TASK TO COMPLETE => Start with the line containing "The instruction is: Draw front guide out" and write out each line through the end of the listing, exactly as given.
· · ·
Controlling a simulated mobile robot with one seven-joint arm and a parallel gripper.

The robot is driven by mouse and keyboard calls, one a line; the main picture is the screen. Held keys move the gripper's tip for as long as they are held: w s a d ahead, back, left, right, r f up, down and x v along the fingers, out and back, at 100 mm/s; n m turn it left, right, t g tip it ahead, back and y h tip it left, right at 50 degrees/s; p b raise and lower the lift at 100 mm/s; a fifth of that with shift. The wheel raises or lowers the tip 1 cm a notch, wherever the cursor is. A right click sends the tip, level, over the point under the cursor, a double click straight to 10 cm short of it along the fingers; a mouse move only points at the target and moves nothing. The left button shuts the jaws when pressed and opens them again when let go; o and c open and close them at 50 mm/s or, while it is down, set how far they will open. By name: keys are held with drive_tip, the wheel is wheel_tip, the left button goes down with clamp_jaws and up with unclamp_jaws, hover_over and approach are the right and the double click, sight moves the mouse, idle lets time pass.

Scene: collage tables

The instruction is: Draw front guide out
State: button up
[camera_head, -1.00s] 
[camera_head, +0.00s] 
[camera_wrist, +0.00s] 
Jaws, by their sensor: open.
· · ·
FULL RESPONSE =>
The instruction is: Draw front guide out
State: button up
[camera_head, -1.00s] 
[camera_head, +0.00s] 
[camera_wrist, +0.00s] 
Jaws, by their sensor: open.

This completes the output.